# Stated task
Copy every entry word for word, but skip the pictures.

[BEGIN]

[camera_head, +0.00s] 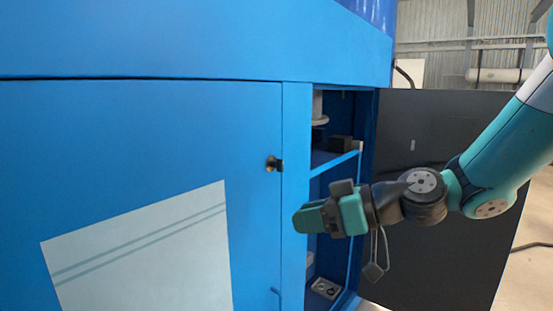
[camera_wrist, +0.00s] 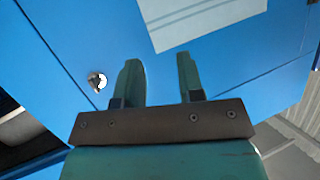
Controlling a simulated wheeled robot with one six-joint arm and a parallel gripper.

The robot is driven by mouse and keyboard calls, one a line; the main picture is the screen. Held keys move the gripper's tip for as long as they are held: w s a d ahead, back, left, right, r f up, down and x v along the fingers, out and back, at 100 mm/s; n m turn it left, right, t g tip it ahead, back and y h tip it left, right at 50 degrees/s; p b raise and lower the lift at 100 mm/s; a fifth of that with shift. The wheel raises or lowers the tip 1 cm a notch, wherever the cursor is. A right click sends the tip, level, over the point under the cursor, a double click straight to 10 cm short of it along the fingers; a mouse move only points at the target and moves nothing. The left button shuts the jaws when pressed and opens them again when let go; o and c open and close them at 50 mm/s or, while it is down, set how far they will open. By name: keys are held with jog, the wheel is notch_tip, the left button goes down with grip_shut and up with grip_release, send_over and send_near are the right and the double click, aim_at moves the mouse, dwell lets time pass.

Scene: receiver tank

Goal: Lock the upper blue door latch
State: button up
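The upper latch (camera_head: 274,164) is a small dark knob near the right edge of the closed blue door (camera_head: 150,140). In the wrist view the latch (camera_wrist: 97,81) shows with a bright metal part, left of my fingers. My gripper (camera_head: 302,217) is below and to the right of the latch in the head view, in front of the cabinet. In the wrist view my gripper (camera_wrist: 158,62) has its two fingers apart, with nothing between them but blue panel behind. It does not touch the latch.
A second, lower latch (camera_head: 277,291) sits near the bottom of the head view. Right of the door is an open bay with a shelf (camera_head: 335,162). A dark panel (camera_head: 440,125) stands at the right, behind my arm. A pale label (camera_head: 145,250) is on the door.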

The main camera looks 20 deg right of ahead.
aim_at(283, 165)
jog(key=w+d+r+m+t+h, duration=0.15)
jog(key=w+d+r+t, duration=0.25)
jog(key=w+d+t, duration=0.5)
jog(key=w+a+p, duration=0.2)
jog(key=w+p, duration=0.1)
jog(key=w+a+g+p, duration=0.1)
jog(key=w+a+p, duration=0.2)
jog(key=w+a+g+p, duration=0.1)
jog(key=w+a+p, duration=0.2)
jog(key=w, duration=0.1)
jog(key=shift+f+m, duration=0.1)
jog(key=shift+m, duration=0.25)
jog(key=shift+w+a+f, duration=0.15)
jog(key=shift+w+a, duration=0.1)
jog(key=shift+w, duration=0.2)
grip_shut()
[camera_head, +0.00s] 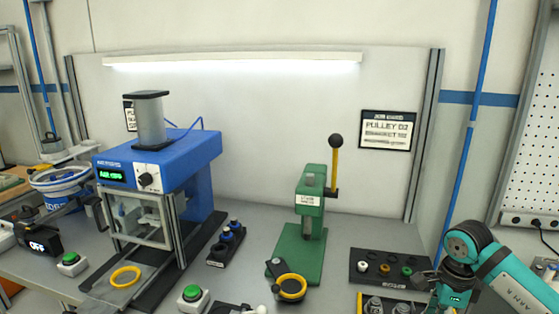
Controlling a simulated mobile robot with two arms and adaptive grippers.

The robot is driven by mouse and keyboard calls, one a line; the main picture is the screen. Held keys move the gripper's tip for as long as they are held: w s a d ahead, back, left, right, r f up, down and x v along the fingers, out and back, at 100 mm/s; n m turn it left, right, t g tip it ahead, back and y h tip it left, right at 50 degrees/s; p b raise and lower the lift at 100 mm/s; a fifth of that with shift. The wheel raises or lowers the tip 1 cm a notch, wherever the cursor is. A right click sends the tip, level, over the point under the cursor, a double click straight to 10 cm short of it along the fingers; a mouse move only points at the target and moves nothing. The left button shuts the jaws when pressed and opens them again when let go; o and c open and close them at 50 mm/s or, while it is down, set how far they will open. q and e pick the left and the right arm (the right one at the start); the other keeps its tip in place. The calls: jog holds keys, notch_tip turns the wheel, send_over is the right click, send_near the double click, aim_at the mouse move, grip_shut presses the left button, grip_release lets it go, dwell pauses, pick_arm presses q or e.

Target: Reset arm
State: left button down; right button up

[END]

# Solution below
[camera_head, +0.00s] 
[camera_wrist, +0.00s] 
Controlling a simulated wheeled robot with one six-joint arm and a parallel gripper.

The robot is driven by mouse and keyboard calls, one a line; the main picture is the screen. Held keys move the gripper's tip for as long as they are held: w s a d ahead, back, left, right, r f up, down and x v along the fingers, out and back, at 100 mm/s; n m turn it left, right, t g tip it ahead, back and y h tip it left, right at 50 degrees/s; p b raise and lower the lift at 100 mm/s; a fifth of that with shift. The wheel raises or lowers the tip 1 cm a notch, wherever the cursor is. A right click sends the tip, level, over the point under the cursor, a double click straight to 10 cm short of it along the fingers; a mouse move only points at the target and moves nothing. The left button shuts the jaws when pressed and opens them again when let go; o and c open and close them at 50 mm/s or, while it is down, set how far they will open. By name: keys are held with jog, the wheel is notch_tip, the left button goes down with grip_shut and up with grip_release, send_over and send_near are the right and the double click, aim_at moves the mouse, dwell lets time pass.

Scene: receiver tank

Goal: Lock the upper blue door latch
State: button up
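The upper latch (camera_head: 274,164) is a small dark knob near the right edge of the closed blue door (camera_head: 150,140). In the wrist view the latch (camera_wrist: 97,81) shows with a bright metal part, left of my fingers. My gripper (camera_head: 302,217) is below and to the right of the latch in the head view, in front of the cabinet. In the wrist view my gripper (camera_wrist: 158,62) has its two fingers apart, with nothing between them but blue panel behind. It does not touch the latch.
A second, lower latch (camera_head: 277,291) sits near the bottom of the head view. Right of the door is an open bay with a shelf (camera_head: 335,162). A dark panel (camera_head: 440,125) stands at the right, behind my arm. A pale label (camera_head: 145,250) is on the door.

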The main camera looks 20 deg right of ahead.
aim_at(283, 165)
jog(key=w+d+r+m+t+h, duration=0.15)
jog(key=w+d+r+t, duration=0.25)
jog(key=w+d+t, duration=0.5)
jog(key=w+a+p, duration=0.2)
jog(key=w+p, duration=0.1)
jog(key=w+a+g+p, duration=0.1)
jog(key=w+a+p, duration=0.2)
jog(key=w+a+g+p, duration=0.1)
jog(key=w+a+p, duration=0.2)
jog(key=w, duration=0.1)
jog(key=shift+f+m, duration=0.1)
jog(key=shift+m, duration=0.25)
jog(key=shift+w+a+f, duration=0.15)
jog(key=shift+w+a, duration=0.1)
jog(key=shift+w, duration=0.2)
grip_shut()
[camera_head, +0.00s] 
Controlling a simulated mobile robot with two arms and adaptive grippers.

The robot is driven by mouse and keyboard calls, one a line; the main picture is the screen. Held keys move the gripper's tip for as long as they are held: w s a d ahead, back, left, right, r f up, down and x v along the fingers, out and back, at 100 mm/s; n m turn it left, right, t g tip it ahead, back and y h tip it left, right at 50 degrees/s; p b raise and lower the lift at 100 mm/s; a fifth of that with shift. The wheel raises or lowers the tip 1 cm a notch, wherever the cursor is. A right click sends the tip, level, over the point under the cursor, a double click straight to 10 cm short of it along the fingers; a mouse move only points at the target and moves nothing. The left button shuts the jaws when pressed and opens them again when let go; o and c open and close them at 50 mm/s or, while it is down, set how far they will open. q and e pick the left and the right arm (the right one at the start); the other keeps its tip in place. The calls: jog holds keys, notch_tip turns the wheel, send_over is the right click, send_near the double click, aim_at the mouse move, grip_shut presses the left button, grip_release lets it go, dwell pauses, pick_arm presses q or e.

Target: Reset arm
State: left button down; right button up

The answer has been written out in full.